An overview of end-to-end entity resolution for big data


An overview of end-to-end entity resolution for big data, Christophides et al., ACM Computing Surveys, Dec. 2020, Article No. 127

The ACM Computing Surveys are always a great way to get a quick orientation in a new subject area, and hot off the press is this survey on the entity resolution (aka record linking) problem. It’s an important part of many modern data workflows, and an area I’ve been wrestling with in one of my own projects.

Entity Resolution (ER) aims to identify different descriptions that refer to the same real-world entity appearing either within or across data sources, when unique entity identifiers are not available.

When ER is applied to records from the same data source it can be used for deduplication, when used to join records across data sources we call it record linking. Doing this well at scale is non-trivial; at its core, the problem requires comparing each entity to every other, i.e. it is quadratic in input size.

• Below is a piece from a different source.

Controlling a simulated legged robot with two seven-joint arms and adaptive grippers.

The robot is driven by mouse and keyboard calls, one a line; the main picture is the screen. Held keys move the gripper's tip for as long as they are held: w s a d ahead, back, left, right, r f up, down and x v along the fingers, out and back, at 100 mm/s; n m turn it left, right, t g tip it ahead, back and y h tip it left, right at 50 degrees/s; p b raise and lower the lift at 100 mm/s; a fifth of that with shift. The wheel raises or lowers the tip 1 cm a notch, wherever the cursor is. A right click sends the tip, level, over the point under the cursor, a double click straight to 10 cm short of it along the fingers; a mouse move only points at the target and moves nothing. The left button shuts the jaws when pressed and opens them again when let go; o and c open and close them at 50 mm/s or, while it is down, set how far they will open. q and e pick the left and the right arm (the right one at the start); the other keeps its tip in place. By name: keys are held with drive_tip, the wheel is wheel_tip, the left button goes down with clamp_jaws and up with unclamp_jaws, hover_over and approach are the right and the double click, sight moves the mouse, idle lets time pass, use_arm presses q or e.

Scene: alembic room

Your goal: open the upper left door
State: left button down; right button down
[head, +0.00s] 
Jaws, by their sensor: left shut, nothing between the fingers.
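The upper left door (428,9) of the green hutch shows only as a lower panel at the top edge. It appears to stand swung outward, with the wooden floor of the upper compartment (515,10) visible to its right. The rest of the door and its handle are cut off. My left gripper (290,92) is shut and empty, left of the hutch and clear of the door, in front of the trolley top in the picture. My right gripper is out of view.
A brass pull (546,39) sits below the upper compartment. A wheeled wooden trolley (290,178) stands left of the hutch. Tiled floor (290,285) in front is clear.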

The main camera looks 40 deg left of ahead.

An individual record/document for an entity is called an entity description. A set of such descriptions is an entity collection. Two descriptions that correspond to the same real world entity are called matches or duplicates. The general flow of an ER pipeline looks like this:

  • Blocking takes input entity descriptions and assigns them to one or more blocks based on blocking keys. The point of blocking is to reduce the number of comparisons that have to be made later on – the key idea is that any two entity descriptions that have a chance of referring to the same real-world entity should end up in the same block under at least one of the blocking keys. Therefore we only have to do more detailed comparisons within blocks, but not across blocks. “The key is redundancy, i.e., the act of placing every entity into multiple blocks, thus increasing the likelihood that matching entities co-occur in at least one block.”
  • Block processing then strives to further reduce the number of comparisons that will need to be made by eliminating redundant comparisons that occur in multiple blocks, and superfluous comparisons within blocks.
  • Matching takes each pair of entity descriptions from a block and applies a similarity function to determine if they refer to the same real-world entity or not. (In an iterative ER process, matching and blocking may be interleaved with the results of each iteration potentially impacting the blocks).
  • Clustering groups together all of the identified matches such that all the descriptions within a cluster refer to the same real-world entity. The clustering stage may infer additional indirect matching relations.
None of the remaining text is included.